--- begin DATA SECTION ---
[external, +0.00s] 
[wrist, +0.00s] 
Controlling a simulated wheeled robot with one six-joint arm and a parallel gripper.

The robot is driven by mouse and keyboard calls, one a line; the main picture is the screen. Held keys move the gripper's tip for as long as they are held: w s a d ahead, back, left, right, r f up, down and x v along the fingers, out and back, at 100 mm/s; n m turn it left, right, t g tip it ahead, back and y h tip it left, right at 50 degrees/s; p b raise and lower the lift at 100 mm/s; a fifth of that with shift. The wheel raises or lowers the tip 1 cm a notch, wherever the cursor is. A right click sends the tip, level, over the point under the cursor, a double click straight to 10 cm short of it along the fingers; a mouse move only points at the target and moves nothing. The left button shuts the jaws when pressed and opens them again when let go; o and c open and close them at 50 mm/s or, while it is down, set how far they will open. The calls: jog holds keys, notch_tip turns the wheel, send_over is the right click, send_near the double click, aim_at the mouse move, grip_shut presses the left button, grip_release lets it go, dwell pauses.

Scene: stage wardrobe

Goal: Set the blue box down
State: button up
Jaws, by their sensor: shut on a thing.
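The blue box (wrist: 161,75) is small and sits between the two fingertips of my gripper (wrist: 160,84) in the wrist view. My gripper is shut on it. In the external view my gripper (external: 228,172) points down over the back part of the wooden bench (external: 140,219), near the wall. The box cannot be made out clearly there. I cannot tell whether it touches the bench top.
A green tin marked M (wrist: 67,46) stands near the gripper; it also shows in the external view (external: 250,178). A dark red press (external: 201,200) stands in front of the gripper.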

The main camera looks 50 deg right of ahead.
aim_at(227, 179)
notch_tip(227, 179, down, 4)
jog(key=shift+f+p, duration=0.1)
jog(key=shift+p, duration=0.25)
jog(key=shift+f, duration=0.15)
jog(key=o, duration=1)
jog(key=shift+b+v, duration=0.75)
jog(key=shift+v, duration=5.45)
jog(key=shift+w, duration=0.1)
--- end DATA SECTION ---
* **TASK**:
All of the material must be reproduced exactly.

* **EXERCISE SOLUTION**:
[external, +0.00s] 
[wrist, +0.00s] 
Controlling a simulated wheeled robot with one six-joint arm and a parallel gripper.

The robot is driven by mouse and keyboard calls, one a line; the main picture is the screen. Held keys move the gripper's tip for as long as they are held: w s a d ahead, back, left, right, r f up, down and x v along the fingers, out and back, at 100 mm/s; n m turn it left, right, t g tip it ahead, back and y h tip it left, right at 50 degrees/s; p b raise and lower the lift at 100 mm/s; a fifth of that with shift. The wheel raises or lowers the tip 1 cm a notch, wherever the cursor is. A right click sends the tip, level, over the point under the cursor, a double click straight to 10 cm short of it along the fingers; a mouse move only points at the target and moves nothing. The left button shuts the jaws when pressed and opens them again when let go; o and c open and close them at 50 mm/s or, while it is down, set how far they will open. The calls: jog holds keys, notch_tip turns the wheel, send_over is the right click, send_near the double click, aim_at the mouse move, grip_shut presses the left button, grip_release lets it go, dwell pauses.

Scene: stage wardrobe

Goal: Set the blue box down
State: button up
Jaws, by their sensor: shut on a thing.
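The blue box (wrist: 161,75) is small and sits between the two fingertips of my gripper (wrist: 160,84) in the wrist view. My gripper is shut on it. In the external view my gripper (external: 228,172) points down over the back part of the wooden bench (external: 140,219), near the wall. The box cannot be made out clearly there. I cannot tell whether it touches the bench top.
A green tin marked M (wrist: 67,46) stands near the gripper; it also shows in the external view (external: 250,178). A dark red press (external: 201,200) stands in front of the gripper.

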The main camera looks 50 deg right of ahead.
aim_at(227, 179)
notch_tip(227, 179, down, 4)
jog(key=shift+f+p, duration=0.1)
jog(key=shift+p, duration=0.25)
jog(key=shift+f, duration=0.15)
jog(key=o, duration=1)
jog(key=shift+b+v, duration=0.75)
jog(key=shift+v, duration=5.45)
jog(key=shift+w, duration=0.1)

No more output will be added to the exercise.